Steinberg, as well as other councilmembers like Angelique Ashby, tried to defend the Siting Plan in the October 25th meeting, but the numbers don’t lie: the Siting Plan was a miserable failure. When asked her opinion, Councilmember Valenzuela cited a lack of initial vetting of sites, as well as unexpected and ever-increasing costs, as the primary reasons for the plan’s inability to get off the ground. In their presentation on October 25th, city staff claimed that they had found, through this process, that shelter spaces actually have a higher operational cost per space than affordable housing.


During the meeting, Steinberg seemed to indicate that he has no interest in attempting to build more shelters at this point, stating that, “We’ve gotten to 1100 beds, and we will go higher, IF we can continue to draw down more federal and state money.” Gee, his tune sure has changed since the old “Let’s spend $100 million” days.

A Shift Towards ‘Housing First’?


The city does not plan to close down the existing three shelter sites it has opened, but city staff have recommended stopping work on any unfinished projects and using that money to instead support a variety of affordable housing projects. The City Council voted to approve the general plan to go forward with affordable housing, although the specific projects and funding will need to go through the committee process and no money has actually yet been stripped from any shelter projects.


In some ways, this change in focus is a positive development. Unhoused advocates have used the slogan ‘Housing First’ for some time now, and it is true that the only way to actually solve homelessness is to house people.

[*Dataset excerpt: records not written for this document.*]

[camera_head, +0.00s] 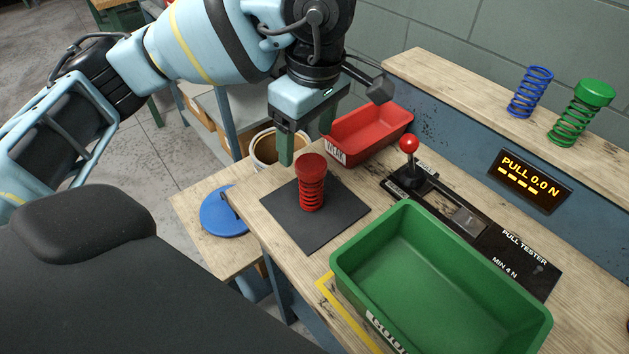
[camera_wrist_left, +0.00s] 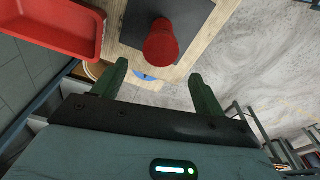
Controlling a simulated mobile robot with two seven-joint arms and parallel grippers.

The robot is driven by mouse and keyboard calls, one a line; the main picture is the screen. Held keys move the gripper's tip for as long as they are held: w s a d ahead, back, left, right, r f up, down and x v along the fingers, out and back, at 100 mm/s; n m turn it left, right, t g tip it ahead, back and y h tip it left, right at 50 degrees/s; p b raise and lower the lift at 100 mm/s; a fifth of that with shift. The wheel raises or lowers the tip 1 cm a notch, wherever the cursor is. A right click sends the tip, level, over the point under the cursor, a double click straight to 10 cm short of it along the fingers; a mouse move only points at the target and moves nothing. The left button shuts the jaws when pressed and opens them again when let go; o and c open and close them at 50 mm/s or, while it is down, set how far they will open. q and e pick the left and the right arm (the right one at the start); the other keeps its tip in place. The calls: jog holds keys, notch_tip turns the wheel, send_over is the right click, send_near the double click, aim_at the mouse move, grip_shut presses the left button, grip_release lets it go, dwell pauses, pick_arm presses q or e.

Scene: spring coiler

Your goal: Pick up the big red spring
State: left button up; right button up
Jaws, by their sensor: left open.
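The big red spring (camera_head: 312,190) with a red cap stands upright on a dark square mat (camera_head: 336,228) on the wooden bench. My left gripper (camera_head: 306,140) is open and empty, pointing down above and behind the spring, apart from it. In the left wrist view the red spring (camera_wrist_left: 161,42) shows beyond the fingertips of the open gripper (camera_wrist_left: 158,80), roughly in line with the gap between them. My right gripper is in neither view.
A green bin (camera_head: 440,270) stands at the front right, and a red bin (camera_head: 372,135) behind the mat. A pull tester (camera_head: 480,230) with a red-knobbed lever (camera_head: 409,146) lies to the right. A shelf (camera_head: 470,92) holds a blue spring (camera_head: 530,92) and a green spring (camera_head: 580,112).

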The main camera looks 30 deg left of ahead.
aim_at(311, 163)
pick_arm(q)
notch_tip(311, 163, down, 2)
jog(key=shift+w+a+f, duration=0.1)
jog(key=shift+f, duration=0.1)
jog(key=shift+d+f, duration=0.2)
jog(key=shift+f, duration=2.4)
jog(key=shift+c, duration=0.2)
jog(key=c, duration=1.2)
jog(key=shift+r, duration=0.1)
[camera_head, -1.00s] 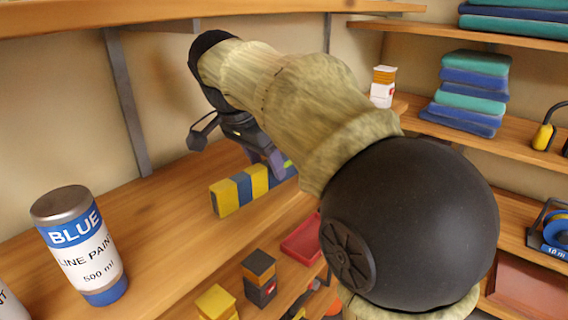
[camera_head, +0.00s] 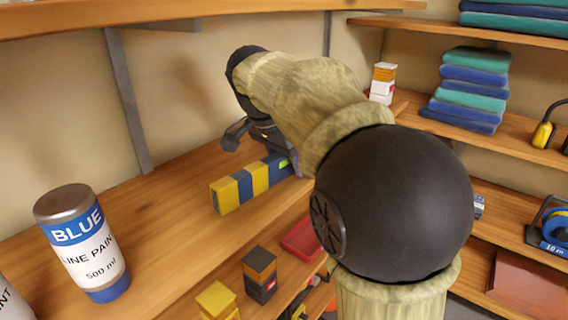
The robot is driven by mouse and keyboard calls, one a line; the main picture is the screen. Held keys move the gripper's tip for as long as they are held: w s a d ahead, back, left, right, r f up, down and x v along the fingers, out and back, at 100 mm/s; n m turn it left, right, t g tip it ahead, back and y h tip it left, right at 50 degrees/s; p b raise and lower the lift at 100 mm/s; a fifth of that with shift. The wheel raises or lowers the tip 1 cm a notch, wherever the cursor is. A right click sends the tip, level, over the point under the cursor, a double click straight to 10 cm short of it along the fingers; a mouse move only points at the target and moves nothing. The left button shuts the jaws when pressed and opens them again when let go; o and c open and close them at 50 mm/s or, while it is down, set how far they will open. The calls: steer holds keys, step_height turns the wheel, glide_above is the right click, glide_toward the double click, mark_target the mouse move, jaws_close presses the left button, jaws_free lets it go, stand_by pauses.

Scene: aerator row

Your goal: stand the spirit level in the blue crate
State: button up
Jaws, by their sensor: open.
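The spirit level (camera_head: 246,187), a bar with yellow and blue bands and a bit of green near its far end, lies on the wooden shelf. My gripper (camera_head: 284,156) is at the level's far right end, partly hidden behind my own arm. Its jaws are open, and I cannot tell whether the fingers straddle the bar or touch it. I see no blue crate in this view; my arm covers much of the middle and right.
A blue-banded paint can (camera_head: 82,243) stands at the shelf's left. Stacked small boxes (camera_head: 260,274) and a red tray (camera_head: 302,238) are on a lower level. Folded towels (camera_head: 468,90) and a white-orange box (camera_head: 383,82) sit on the right shelves. The shelf between can and level is clear.

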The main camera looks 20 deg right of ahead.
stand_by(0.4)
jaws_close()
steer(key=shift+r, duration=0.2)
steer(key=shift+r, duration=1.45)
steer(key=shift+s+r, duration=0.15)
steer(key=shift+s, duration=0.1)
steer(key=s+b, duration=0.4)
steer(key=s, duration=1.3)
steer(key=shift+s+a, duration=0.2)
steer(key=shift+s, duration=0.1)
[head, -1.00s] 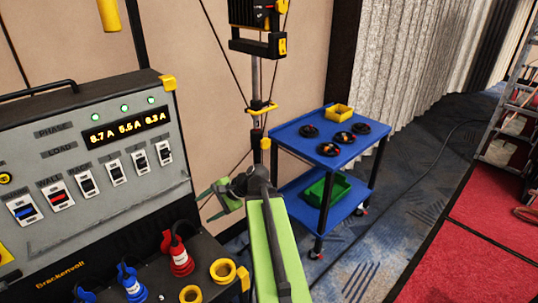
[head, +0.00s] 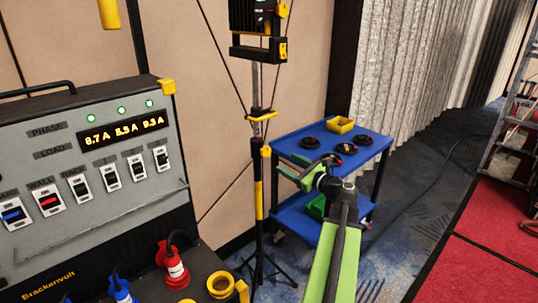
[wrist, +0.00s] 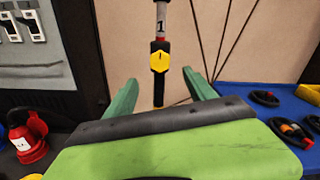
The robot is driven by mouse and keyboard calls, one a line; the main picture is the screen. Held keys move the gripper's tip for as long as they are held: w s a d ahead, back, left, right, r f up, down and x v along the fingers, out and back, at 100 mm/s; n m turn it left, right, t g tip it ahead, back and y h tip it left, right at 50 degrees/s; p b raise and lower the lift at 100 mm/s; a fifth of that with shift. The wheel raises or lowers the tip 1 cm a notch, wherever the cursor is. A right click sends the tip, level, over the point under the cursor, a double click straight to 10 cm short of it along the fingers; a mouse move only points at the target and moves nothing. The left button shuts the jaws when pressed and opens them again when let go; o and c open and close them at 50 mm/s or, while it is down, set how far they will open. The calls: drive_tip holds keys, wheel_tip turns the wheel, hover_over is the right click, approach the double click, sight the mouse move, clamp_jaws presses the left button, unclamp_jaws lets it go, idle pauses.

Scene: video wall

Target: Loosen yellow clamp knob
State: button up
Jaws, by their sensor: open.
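The yellow clamp knob (wrist: 160,62) is a hexagonal piece on a dark collar of the upright pole. It shows ahead of my gripper in the wrist view, between the lines of the two fingers. In the head view it is a small yellow spot (head: 265,151) on the pole. My gripper (wrist: 159,77) has its green fingers spread, with nothing between them. In the head view my gripper (head: 286,162) is just right of the pole, pointing left. The fingers look apart from the knob; the exact gap in depth cannot be told.
The stand's tripod legs (head: 262,268) spread on the floor, and thin cables run beside the pole. A blue cart (head: 372,150) with black coils and a yellow bin (head: 340,125) stands behind my arm. A grey power console (head: 90,170) with plugs is at the left.

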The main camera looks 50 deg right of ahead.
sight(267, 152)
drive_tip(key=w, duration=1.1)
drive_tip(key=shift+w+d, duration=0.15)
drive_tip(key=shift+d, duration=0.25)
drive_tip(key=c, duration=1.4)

Creating more affordable housing is a crucial step toward that solution.


Additionally, as many advocates have been saying to the city for years, shelter does not address the root causes of homelessness.

According to Councilmember Valenzuela, the big weakness of the old Siting Plan is that it was 'hyperfocused on the triage'; that is, it would have helped some unhoused folks experiencing an acute crisis, but because it lacked permanent housing, the size of the unhoused population would continue to grow, and the problem would keep getting worse

The cost of housing must be addressed in order to deal with the long-term problem of homelessness.


But this new plan from the city is not ‘Housing First’. It is, in typical Steinberg fashion, a pitiful half-measure.


First, the plan at best would provide 820 new units of housing, assuming each location gets approved - as we have seen with the Siting Plan, not a safe assumption to make -and even 820 units is crumbs compared to the full scope of housing needed in Sacramento County.


Second, not every unit included in the plan is “affordable housing”: the Stockton Boulevard Gateway Project, for instance, would have a total of 230 units - but only 92 are low-income housing, while 69 are moderate-income housing, and the remaining 69 are market-rate units. Beyond that, only a small percentage of the proposed housing units are actually being set-aside for homeless folks. Advocates are asking for at least 20%, and the city isn’t even close to that yet.


Third, why does affordable housing have to come at the expense of shelter spaces? It is likely that the proposed housing won’t be available until 2024 at the earliest, so what are unhoused people supposed to do in the meantime? Without shelter, people will continue to die.


There is no reason the city can’t do multiple things at once. Build shelter AND housing! Both are necessary. It is not possible to only solve one half of this crisis

As welcome as it is for the city to actually commit some amount of money to building affordable housing, the small numbers and insistence on a piecemeal approach will doom this effort to fall short, just as the city usually does. As we said in response to the Comprehensive Siting Plan last year: Dream a little bigger, Darrell. If you want to solve the housing crisis, pass an inclusionary zoning rule. Fight for rent control. Abandon the incrementalist approach and let your actions match your rhetoric for once.


In the meantime, we can’t wait around for Steinberg to grow a spine. Members of the community need to show up any time the city council talks about housing and demand real solutions, instead of this same lazy status quo.